▶ **Work required**
Restate verbatim the lines between the one holding "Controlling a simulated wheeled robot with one" and the one holding "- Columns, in", both included, and no others.

Robot call records
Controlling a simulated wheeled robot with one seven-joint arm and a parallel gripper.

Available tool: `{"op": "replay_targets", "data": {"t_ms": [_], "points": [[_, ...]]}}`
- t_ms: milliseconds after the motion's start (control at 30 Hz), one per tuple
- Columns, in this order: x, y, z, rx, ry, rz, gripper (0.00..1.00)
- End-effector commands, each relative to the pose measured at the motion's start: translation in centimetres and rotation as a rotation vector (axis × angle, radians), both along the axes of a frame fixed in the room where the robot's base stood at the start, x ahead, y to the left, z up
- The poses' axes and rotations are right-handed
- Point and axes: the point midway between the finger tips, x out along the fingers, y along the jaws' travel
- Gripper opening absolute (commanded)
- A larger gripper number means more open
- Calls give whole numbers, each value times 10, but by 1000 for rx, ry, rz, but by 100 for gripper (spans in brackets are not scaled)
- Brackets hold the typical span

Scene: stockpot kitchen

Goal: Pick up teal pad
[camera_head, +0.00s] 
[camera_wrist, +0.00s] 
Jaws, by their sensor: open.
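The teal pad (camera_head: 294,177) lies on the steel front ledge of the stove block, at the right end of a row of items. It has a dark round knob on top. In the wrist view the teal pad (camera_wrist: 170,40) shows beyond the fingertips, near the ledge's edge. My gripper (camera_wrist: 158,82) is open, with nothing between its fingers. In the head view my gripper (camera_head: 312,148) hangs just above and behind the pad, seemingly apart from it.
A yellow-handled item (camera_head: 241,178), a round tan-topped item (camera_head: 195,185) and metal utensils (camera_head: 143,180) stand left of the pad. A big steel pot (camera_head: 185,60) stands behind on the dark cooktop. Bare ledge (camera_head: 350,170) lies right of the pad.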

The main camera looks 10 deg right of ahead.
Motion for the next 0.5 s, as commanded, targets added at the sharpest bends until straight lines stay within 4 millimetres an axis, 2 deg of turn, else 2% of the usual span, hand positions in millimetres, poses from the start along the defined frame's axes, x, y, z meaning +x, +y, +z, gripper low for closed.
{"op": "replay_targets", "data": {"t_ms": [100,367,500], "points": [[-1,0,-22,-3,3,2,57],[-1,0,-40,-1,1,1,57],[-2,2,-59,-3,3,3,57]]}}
==
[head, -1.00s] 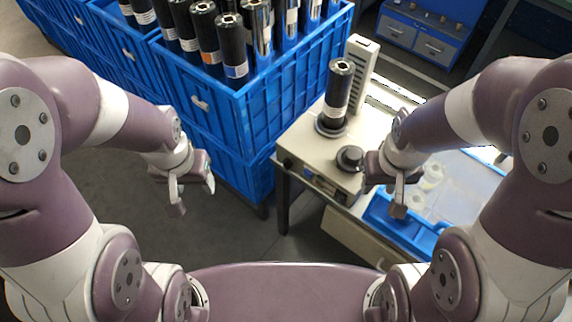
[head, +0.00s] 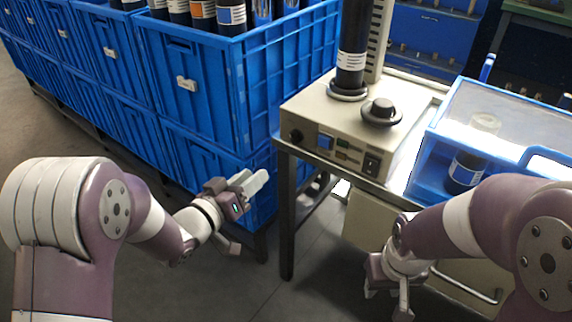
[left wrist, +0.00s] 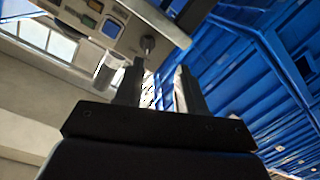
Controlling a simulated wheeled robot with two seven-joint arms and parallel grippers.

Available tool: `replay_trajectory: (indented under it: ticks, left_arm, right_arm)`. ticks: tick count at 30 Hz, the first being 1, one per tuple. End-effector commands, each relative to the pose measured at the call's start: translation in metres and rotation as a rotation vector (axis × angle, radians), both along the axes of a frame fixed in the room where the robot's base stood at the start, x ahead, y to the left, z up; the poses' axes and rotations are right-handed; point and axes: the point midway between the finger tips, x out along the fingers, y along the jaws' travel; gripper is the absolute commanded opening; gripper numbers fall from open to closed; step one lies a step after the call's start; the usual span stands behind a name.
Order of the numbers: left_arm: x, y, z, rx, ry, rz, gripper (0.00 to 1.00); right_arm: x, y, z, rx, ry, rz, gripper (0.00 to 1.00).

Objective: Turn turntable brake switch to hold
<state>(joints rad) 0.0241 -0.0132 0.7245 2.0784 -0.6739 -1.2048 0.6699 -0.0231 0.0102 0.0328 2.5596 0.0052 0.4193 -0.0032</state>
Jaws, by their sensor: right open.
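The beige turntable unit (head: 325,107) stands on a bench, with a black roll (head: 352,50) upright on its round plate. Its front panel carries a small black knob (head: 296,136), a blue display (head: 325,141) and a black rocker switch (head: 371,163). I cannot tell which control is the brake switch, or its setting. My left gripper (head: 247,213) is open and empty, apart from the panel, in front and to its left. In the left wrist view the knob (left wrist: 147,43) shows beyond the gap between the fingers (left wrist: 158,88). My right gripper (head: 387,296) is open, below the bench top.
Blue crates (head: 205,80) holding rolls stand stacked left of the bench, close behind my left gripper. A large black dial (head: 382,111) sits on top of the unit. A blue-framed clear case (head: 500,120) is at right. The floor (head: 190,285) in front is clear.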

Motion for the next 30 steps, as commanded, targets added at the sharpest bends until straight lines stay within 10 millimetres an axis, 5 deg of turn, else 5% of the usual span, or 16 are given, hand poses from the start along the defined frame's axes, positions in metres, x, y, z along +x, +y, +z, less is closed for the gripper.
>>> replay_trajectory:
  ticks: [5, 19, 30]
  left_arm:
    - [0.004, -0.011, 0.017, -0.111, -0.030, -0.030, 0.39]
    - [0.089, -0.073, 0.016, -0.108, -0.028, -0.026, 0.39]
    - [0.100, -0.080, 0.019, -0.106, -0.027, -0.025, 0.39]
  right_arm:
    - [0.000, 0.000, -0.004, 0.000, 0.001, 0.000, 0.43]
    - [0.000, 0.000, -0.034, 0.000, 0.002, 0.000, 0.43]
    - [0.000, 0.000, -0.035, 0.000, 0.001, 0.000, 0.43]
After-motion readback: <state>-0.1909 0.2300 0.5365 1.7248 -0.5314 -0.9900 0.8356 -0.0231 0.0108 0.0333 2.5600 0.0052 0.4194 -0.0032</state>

▶ **Task solution**
Controlling a simulated wheeled robot with one seven-joint arm and a parallel gripper.

Available tool: `{"op": "replay_targets", "data": {"t_ms": [_], "points": [[_, ...]]}}`
- t_ms: milliseconds after the motion's start (control at 30 Hz), one per tuple
- Columns, in this order: x, y, z, rx, ry, rz, gripper (0.00..1.00)

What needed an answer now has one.